Tuesday, March 11, 2014

Happy Birthday Bruce!

The crew of our sister ship, Eager Dreamer, invited Bruce Bingham up from Florida to sail with them for a long weekend. It so happened that Bruce's birthday fell within the planned trip so we all got together for an Andromeda reunion and to celebrate Bruce's birthday.

There are so few Andromeda's out there that it's pretty amazing to have Phoenix and Eager Dreamer both right here in the Chesapeake, let alone seeing them both in the same creek. And it's also good to be able to compare notes on sailing characteristics, modifications we're both making, etc.

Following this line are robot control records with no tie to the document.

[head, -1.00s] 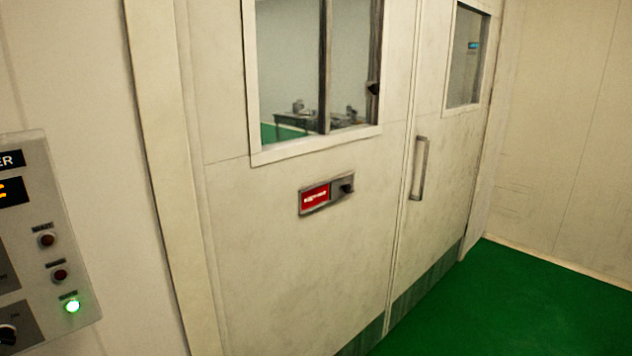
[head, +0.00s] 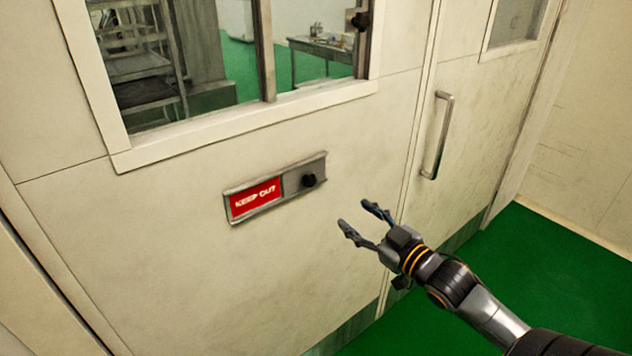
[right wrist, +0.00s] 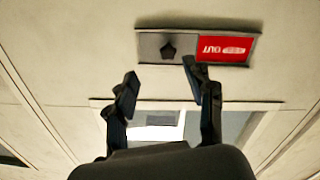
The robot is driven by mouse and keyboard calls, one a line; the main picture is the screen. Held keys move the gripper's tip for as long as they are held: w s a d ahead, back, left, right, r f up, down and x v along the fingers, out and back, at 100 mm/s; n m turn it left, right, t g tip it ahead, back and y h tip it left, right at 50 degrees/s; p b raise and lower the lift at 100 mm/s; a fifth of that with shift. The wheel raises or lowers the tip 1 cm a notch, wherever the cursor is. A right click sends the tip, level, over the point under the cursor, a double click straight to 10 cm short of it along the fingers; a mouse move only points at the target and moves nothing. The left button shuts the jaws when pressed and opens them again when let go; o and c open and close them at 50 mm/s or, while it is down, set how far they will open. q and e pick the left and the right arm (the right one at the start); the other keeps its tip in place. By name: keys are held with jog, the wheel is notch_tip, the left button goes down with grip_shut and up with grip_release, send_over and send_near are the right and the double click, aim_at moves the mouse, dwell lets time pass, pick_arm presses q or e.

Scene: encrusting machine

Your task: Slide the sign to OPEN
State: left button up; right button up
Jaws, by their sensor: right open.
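The sliding sign (head: 277,187) is mounted on the door below the window. Its red part reads KEEP OUT and shows on the left; a grey slider with a black knob (head: 309,181) covers the right part. My right gripper (head: 357,215) is open and empty, to the right of and a little below the knob, apart from the sign. In the right wrist view the sign (right wrist: 226,48) appears upside down, with the knob (right wrist: 168,50) beyond and between the open fingers (right wrist: 160,74). My left gripper is not in view.
The door (head: 170,260) has a window with a white frame above the sign. A vertical metal handle (head: 438,135) is on the door leaf to the right. The green floor (head: 520,270) is clear at the right.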

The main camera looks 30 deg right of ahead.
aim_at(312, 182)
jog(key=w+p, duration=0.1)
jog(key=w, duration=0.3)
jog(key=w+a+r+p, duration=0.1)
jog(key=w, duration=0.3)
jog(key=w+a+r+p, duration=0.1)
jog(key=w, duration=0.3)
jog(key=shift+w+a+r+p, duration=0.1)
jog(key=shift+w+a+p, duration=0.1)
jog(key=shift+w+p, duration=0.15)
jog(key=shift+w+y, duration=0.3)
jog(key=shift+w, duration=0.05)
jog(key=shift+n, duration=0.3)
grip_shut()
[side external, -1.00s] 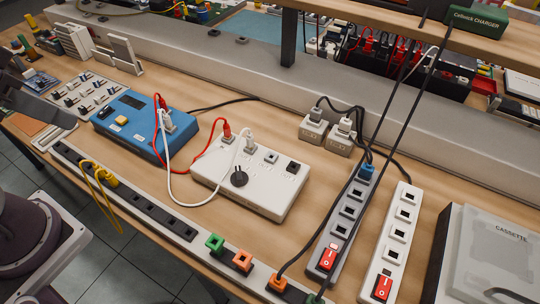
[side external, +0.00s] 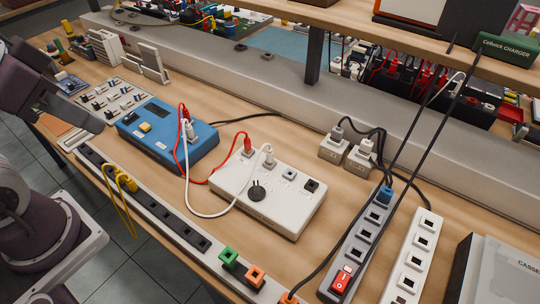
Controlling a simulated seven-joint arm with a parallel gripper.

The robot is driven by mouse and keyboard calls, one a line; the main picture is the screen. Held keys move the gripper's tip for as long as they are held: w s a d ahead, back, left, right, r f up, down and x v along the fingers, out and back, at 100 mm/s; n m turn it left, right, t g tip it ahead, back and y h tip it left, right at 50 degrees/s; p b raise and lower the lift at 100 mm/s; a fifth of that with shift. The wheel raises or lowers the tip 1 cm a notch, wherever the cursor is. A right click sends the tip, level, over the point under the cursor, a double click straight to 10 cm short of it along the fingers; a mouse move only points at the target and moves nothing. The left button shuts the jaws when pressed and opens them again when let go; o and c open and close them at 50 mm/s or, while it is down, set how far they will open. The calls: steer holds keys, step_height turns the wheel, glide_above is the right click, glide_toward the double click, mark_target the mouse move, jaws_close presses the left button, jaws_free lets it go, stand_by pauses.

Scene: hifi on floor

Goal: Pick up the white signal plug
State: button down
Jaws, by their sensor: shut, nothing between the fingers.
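A white signal cable arcs between two boxes. One white plug (side external: 188,131) stands in the blue box (side external: 160,146), next to a red plug. The other white plug (side external: 268,157) stands in the white box (side external: 292,213), next to another red plug (side external: 247,147). Both white plugs look upright and seated. I cannot tell which of them is the named one. My gripper (side external: 88,117), dark and partly cut off by the left edge, is shut and empty. It is left of the blue box, over the switch panel's near side, apart from both white plugs.
A long socket strip (side external: 180,229) with yellow, green and orange plugs runs along the front edge. Two power strips (side external: 362,235) with cables stand at the right. A shelf post (side external: 313,55) stands behind. Bare wood lies between the white box and the power strips.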

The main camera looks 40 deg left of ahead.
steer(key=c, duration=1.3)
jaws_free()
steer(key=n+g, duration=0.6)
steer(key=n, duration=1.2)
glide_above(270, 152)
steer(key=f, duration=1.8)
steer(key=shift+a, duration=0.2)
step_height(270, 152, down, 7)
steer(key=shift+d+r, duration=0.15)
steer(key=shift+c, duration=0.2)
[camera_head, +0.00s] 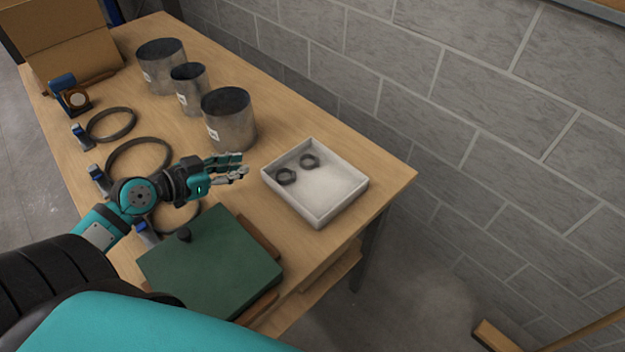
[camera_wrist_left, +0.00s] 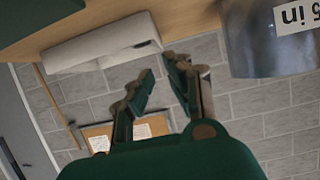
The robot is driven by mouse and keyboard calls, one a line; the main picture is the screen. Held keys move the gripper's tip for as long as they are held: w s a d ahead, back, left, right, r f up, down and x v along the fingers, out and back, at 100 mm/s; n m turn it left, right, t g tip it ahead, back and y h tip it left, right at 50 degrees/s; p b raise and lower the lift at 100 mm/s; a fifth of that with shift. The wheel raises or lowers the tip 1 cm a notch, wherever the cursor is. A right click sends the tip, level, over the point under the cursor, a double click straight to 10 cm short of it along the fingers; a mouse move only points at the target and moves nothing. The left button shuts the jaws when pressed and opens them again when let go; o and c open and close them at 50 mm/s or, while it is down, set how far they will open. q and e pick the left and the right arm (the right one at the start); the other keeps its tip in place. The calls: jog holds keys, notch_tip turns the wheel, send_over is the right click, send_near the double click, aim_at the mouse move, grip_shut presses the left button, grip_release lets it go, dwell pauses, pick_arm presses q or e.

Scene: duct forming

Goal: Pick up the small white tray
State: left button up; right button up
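The small white tray (camera_head: 340,188) sits on the wooden table near its right corner in the head view, with two dark rings (camera_head: 298,168) lying in it. My left gripper (camera_head: 238,170) is just left of the tray, above the table and apart from it in the head view. In the left wrist view the tray's outer side (camera_wrist_left: 105,42) shows beyond the fingers. The left gripper's fingers (camera_wrist_left: 155,85) are spread with nothing between them. My right gripper is in neither view.
Several metal duct cylinders (camera_head: 229,122) stand behind the gripper; one also shows in the wrist view (camera_wrist_left: 255,40). A green board (camera_head: 210,262) lies at the front. Clamp rings (camera_head: 138,157) and a cardboard box (camera_head: 75,45) are to the left. A block wall (camera_head: 430,100) runs behind.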

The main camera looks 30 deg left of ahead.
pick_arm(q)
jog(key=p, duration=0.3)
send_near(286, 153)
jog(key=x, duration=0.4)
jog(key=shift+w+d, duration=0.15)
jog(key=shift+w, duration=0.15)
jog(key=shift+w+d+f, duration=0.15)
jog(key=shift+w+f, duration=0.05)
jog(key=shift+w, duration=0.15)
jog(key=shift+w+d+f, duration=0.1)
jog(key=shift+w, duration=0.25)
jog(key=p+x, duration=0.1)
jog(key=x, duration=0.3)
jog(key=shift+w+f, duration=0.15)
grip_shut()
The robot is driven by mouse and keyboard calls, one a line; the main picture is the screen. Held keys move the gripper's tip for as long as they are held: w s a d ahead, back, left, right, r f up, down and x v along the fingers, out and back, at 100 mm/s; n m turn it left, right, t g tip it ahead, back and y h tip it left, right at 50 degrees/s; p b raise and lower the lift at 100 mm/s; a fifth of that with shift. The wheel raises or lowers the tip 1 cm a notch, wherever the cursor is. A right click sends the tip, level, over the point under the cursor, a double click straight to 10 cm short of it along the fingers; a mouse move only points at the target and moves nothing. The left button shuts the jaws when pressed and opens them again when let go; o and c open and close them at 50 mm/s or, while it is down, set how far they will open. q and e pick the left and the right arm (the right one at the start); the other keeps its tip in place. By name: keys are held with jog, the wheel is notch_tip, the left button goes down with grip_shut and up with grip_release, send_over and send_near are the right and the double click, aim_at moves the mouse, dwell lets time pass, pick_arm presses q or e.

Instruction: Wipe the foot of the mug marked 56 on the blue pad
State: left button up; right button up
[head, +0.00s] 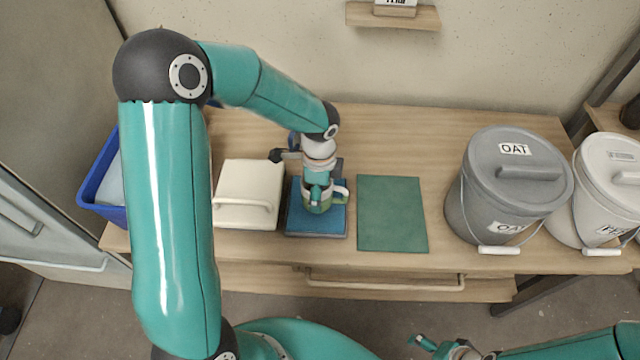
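The blue pad (330,224) lies in a dark tray near the front of the bench. A green and white mug (325,205) is upright over the pad, with its handle to the right. I cannot read a mark on it, nor tell whether its foot touches the pad. My left gripper (317,190) reaches down from above and appears shut on the mug, with one teal finger against its near side. The other finger is hidden. My right gripper (430,345) is low at the front, away from the bench; its opening is unclear.
A cream box with a handle (250,180) stands left of the pad, and a blue bin (97,190) is farther left. A flat green mat (392,215) lies right of the pad. A grey lidded OAT bucket (500,190) and a white bucket (590,200) stand at the right.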

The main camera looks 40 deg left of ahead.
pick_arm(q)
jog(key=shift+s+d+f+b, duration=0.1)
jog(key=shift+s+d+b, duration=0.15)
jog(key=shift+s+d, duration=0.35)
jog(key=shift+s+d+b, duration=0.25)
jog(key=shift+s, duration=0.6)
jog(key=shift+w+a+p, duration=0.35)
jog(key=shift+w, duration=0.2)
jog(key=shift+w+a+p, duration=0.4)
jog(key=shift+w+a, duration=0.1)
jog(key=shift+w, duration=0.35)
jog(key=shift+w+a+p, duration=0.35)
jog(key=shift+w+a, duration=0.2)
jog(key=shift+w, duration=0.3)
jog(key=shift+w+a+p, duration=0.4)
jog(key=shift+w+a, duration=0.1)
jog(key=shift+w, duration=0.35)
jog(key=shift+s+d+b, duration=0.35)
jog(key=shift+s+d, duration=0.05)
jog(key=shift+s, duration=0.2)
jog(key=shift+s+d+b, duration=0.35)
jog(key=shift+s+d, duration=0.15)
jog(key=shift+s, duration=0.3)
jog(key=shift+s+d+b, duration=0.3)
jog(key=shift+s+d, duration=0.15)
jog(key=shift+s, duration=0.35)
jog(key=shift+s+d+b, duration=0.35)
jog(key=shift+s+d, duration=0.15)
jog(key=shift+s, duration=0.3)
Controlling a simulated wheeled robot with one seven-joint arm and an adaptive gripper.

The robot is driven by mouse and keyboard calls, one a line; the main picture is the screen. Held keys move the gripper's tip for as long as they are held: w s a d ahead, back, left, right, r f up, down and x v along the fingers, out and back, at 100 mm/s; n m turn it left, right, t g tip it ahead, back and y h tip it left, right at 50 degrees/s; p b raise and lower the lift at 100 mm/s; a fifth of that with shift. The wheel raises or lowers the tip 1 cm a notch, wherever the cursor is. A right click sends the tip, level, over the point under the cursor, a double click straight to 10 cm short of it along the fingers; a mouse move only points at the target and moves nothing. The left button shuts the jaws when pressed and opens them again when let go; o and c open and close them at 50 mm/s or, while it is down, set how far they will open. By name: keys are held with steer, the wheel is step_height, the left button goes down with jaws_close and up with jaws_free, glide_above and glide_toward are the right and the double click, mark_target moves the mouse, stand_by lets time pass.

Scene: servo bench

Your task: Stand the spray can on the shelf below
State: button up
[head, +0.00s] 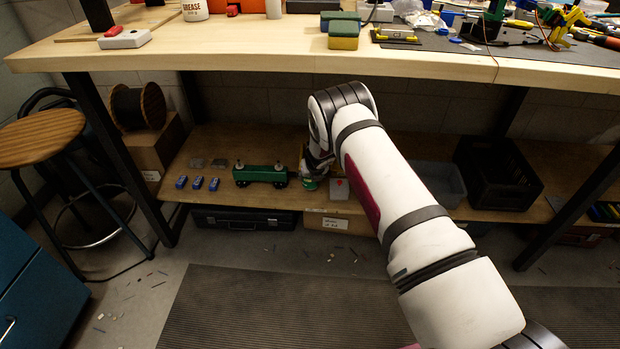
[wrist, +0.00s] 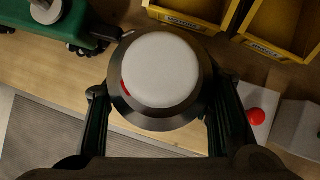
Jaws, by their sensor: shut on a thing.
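The spray can (wrist: 160,75) shows from above in the wrist view, with a white domed cap, a grey metal rim and a sliver of red on its side. My gripper (head: 317,168) is shut on it, with one finger on each side. In the head view the gripper is low over the front part of the lower shelf (head: 225,150), under the bench top. The can is mostly hidden there by my gripper and arm. I cannot tell whether its base touches the shelf.
A green wheeled unit (head: 260,174) stands close left of the can. A pale box with a red button (head: 339,190) is close right. Yellow bins (wrist: 190,14) lie behind. Small blue parts (head: 197,183) sit further left; a black crate (head: 497,172) stands at right. The bench top (head: 260,52) overhangs.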

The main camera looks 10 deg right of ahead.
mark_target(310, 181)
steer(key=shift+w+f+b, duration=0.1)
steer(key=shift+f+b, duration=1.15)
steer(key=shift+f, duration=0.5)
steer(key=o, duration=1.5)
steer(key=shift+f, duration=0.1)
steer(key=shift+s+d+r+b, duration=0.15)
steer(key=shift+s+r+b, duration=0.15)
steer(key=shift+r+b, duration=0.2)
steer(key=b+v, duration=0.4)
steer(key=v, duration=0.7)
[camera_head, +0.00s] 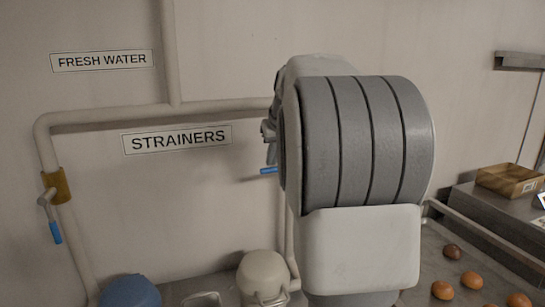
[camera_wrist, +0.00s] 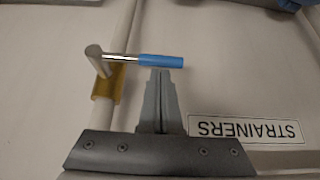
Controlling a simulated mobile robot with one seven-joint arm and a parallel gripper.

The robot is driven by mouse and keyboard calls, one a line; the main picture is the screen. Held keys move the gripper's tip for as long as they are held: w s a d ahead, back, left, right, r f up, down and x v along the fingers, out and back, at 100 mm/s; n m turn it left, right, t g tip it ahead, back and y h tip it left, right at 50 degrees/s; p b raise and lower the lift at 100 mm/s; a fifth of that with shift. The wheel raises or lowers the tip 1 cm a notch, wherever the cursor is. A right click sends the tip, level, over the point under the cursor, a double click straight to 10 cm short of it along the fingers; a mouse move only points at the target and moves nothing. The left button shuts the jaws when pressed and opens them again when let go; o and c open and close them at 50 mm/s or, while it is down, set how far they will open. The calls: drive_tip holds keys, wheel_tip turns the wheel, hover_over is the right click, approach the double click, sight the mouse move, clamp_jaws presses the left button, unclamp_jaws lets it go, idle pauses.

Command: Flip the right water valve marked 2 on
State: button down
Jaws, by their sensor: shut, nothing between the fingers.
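The right valve shows in the wrist view, upside down, with a brass body (camera_wrist: 106,84) on a white pipe and a lever with a blue grip (camera_wrist: 161,61). The lever lies crosswise to the pipe. In the head view its blue grip (camera_head: 269,171) points left, level; the valve body is hidden behind my arm. My gripper (camera_wrist: 162,74) is shut and empty, its fingertips right at the blue grip, on the side toward the STRAINERS sign's height; I cannot tell if they touch. No number 2 mark is visible.
A left valve (camera_head: 55,187) has its blue lever hanging down. The STRAINERS sign (camera_head: 177,139) and FRESH WATER sign (camera_head: 101,61) are on the wall. A blue lid (camera_head: 130,292) and a cream lid (camera_head: 263,274) stand below. Brown eggs (camera_head: 471,281) lie on the right counter.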

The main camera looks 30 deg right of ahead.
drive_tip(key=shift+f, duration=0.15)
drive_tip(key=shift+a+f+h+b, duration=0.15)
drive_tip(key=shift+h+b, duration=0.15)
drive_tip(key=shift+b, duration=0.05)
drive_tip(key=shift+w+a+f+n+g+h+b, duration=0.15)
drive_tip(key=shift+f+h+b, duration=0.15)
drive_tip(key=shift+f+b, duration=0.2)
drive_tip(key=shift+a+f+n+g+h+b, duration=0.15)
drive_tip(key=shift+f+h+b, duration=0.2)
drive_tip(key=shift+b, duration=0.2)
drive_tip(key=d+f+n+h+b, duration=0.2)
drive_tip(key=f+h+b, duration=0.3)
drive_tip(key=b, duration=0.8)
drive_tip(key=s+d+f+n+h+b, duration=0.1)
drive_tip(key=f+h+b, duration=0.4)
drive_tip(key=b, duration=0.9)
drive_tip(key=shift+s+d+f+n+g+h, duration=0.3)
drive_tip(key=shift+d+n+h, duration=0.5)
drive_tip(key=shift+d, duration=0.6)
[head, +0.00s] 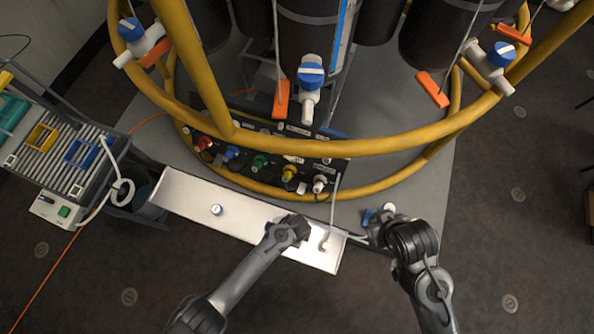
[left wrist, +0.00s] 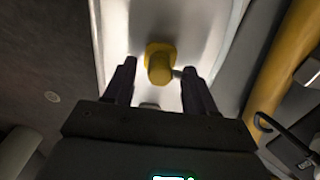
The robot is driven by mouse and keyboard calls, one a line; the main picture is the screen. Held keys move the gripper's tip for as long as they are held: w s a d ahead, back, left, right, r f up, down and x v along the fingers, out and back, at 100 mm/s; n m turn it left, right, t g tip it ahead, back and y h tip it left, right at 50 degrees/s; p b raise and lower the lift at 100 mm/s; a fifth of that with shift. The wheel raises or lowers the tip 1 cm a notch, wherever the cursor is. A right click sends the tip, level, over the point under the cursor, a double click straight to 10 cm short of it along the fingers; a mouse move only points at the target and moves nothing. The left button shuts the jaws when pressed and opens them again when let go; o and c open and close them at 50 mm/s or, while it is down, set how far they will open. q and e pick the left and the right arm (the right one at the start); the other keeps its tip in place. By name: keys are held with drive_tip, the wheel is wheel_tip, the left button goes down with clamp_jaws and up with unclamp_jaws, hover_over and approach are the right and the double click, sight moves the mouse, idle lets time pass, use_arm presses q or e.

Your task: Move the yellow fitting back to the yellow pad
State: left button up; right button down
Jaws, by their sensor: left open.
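A yellow fitting (left wrist: 160,68) with a squarish yellow base shows in the left wrist view, over the white shelf (left wrist: 117,25). My left gripper (left wrist: 156,72) is open, one dark finger on each side of the fitting. In the head view my left gripper (head: 297,228) is over the right part of the white shelf (head: 180,192) and hides the fitting.
A dark panel (head: 245,152) with coloured fittings stands behind the shelf, under yellow ring rails (head: 350,146). A blue-capped white piece (head: 217,210) stands on the shelf. A blue and white part (head: 388,208) is beside my right gripper.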

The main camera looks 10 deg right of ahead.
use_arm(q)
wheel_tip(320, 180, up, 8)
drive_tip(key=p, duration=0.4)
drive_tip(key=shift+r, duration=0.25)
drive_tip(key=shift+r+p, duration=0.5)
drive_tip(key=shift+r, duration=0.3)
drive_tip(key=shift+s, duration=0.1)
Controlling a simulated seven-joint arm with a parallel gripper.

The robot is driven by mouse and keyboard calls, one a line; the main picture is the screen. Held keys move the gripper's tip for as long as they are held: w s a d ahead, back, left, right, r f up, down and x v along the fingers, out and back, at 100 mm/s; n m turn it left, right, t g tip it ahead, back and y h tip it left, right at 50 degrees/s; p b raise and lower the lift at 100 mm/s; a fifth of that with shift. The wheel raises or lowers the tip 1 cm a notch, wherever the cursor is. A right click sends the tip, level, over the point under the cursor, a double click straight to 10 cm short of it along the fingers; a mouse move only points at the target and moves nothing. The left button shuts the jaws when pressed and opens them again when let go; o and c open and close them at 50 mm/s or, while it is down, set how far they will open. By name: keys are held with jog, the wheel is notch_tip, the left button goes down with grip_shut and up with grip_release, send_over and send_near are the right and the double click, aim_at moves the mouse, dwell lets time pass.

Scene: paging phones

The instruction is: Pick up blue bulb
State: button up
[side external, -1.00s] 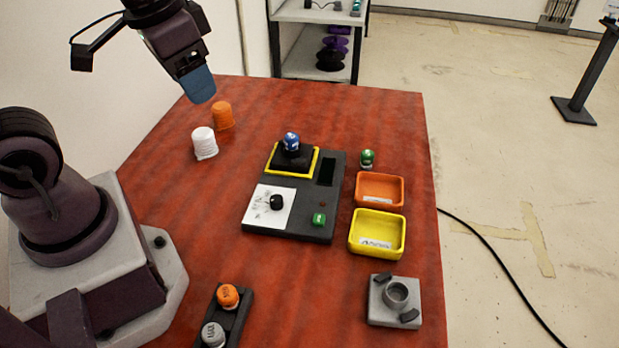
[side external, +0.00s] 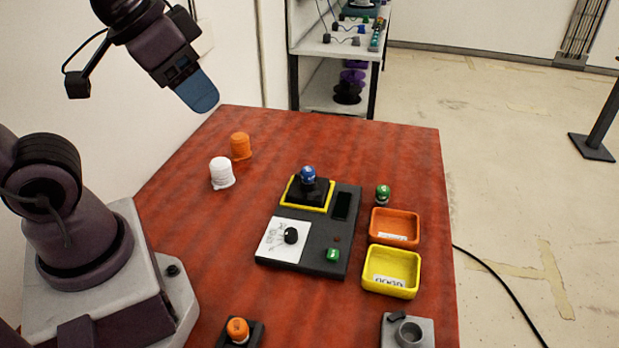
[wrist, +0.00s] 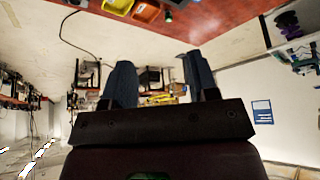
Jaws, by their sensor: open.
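The blue bulb (side external: 308,174) sits upright in a black socket block (side external: 308,192) inside a yellow frame on the dark grey board (side external: 310,258). My gripper (side external: 203,100) is raised above the far left edge of the table, up and to the left of the bulb and well apart from it. In the wrist view my gripper (wrist: 160,80) shows two blue-grey fingers spread apart with nothing between them. The wrist camera faces the room, with only a strip of the table at the top, and the blue bulb does not show there.
White (side external: 221,173) and orange (side external: 240,146) cups stand at the left. A green bulb (side external: 383,194), an orange bin (side external: 395,225) and a yellow bin (side external: 391,271) are right of the board. An orange bulb (side external: 237,329) and a grey fixture (side external: 408,332) are at the front.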

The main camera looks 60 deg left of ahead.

The weather warmed up nicely for the visit, and thankfully the creek thawed a few days prior to their arrival. I dare say we're finally seeing some signs of spring! Scott, Laurie, Bruce and Tiller arrived early afternoon, and we had a great time catching up, hearing about their sailing adventure with Bruce, showing them the progress we've made on Phoenix, and enjoying some delicious food and wine.

Eager Dreamer arriving for the party

Bill, Scott, Bruce and Tiller examining our framed, original print ad for the Andromeda

Laurie, Bill, Bruce and Scott sitting down for our steak dinner

It wouldn't be a birthday celebration without dessert, so I whipped up Bruce's favorite -- key lime pie.

Birthday Key Lime Pie

Laurie, Bruce and me
Bill and Bruce both grew up in Michigan and have an affinity for Sanders chocolate, so we thought a little reminder of home would be a fitting birthday gift.

Bruce opening his birthday present
It was a great visit, and a treat to spend time with Bruce and the Eager Dreamer crew.

Now with spring finally on the horizon, it's time to get back to boat work and back to sailing.